Robot episode rows:
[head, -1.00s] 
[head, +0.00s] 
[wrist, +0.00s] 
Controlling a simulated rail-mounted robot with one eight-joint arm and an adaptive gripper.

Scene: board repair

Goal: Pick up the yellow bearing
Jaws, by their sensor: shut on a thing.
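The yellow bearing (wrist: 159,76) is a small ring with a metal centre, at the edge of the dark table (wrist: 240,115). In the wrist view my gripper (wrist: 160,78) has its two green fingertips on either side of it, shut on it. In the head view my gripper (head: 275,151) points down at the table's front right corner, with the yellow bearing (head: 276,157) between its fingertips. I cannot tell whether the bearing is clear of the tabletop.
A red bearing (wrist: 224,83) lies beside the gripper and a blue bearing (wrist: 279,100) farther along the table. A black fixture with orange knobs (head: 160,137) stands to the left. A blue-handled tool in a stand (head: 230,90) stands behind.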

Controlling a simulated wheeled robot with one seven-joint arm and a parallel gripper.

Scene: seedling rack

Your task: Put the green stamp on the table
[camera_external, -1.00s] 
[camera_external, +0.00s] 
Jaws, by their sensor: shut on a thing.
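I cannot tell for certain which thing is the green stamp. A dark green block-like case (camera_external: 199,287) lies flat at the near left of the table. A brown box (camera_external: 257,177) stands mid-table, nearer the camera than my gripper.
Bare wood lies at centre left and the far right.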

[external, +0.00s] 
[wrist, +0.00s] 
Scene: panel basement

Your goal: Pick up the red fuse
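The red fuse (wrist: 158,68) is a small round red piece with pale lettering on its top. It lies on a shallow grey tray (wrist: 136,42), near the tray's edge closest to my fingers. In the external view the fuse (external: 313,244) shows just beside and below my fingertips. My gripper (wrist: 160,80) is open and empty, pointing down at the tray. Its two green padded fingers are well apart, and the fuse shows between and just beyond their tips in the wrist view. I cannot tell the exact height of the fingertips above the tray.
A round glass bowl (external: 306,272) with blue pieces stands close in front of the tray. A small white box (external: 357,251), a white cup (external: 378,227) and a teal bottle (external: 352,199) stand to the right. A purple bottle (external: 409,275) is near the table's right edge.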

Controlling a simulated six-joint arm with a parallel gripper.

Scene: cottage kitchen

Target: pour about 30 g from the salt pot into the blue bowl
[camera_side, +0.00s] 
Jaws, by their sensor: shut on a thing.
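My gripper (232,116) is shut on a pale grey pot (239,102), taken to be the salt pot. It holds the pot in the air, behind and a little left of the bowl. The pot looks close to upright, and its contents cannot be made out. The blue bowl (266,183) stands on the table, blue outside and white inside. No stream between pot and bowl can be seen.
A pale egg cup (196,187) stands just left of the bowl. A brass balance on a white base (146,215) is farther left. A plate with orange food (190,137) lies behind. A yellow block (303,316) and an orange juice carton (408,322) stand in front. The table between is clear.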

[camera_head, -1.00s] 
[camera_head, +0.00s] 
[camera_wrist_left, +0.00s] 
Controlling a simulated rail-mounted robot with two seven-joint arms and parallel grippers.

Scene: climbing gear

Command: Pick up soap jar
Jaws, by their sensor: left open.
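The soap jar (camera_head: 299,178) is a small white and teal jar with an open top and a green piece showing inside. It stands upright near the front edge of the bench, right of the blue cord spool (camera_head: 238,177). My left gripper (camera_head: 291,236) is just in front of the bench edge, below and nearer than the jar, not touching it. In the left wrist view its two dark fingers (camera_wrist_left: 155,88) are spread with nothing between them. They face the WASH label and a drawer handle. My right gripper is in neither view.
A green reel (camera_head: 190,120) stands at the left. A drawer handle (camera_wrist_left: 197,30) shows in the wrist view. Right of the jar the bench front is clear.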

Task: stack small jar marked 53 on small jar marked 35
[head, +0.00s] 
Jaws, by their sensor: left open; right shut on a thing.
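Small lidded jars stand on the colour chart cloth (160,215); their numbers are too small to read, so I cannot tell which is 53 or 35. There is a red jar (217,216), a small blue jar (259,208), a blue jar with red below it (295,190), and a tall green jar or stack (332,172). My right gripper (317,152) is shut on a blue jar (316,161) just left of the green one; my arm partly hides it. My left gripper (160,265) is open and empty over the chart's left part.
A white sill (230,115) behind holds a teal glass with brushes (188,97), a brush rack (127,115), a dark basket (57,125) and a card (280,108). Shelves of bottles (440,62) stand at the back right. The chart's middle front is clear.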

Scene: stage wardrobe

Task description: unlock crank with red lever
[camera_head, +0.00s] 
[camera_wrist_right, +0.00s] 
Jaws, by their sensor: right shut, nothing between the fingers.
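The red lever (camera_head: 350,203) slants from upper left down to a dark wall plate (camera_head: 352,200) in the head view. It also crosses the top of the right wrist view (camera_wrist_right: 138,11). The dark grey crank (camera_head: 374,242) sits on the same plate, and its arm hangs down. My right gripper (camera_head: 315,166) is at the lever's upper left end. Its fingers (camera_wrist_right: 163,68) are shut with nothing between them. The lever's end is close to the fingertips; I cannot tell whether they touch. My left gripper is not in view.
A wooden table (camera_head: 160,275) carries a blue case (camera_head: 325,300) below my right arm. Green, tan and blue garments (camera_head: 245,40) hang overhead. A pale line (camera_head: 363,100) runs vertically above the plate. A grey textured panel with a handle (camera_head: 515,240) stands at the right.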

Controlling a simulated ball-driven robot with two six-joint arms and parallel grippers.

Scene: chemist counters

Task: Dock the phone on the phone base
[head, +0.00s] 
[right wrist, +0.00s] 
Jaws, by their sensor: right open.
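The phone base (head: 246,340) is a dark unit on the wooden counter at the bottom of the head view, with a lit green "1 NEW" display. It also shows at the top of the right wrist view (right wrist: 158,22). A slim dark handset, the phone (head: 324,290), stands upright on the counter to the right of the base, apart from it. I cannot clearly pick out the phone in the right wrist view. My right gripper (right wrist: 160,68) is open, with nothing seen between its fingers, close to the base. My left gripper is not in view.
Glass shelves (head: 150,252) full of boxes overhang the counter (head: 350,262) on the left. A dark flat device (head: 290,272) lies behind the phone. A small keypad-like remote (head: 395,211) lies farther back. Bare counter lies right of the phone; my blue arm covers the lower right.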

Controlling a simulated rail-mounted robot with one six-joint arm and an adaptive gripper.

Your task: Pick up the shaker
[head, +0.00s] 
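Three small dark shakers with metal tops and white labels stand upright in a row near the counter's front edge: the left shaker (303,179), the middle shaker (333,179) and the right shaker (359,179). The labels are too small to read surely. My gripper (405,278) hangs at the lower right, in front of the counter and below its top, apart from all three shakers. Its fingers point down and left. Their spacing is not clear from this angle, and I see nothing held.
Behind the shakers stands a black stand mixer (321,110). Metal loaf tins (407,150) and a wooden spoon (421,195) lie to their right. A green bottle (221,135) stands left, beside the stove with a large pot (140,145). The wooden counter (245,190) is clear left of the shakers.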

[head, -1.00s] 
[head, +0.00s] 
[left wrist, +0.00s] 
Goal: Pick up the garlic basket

- _Set task_
Above are the records; copy every line in them that holds the word "seven".

- _Written answer_
Controlling a simulated wheeled robot with one seven-joint arm and a parallel gripper.
Controlling a simulated rail-mounted robot with two seven-joint arms and parallel grippers.

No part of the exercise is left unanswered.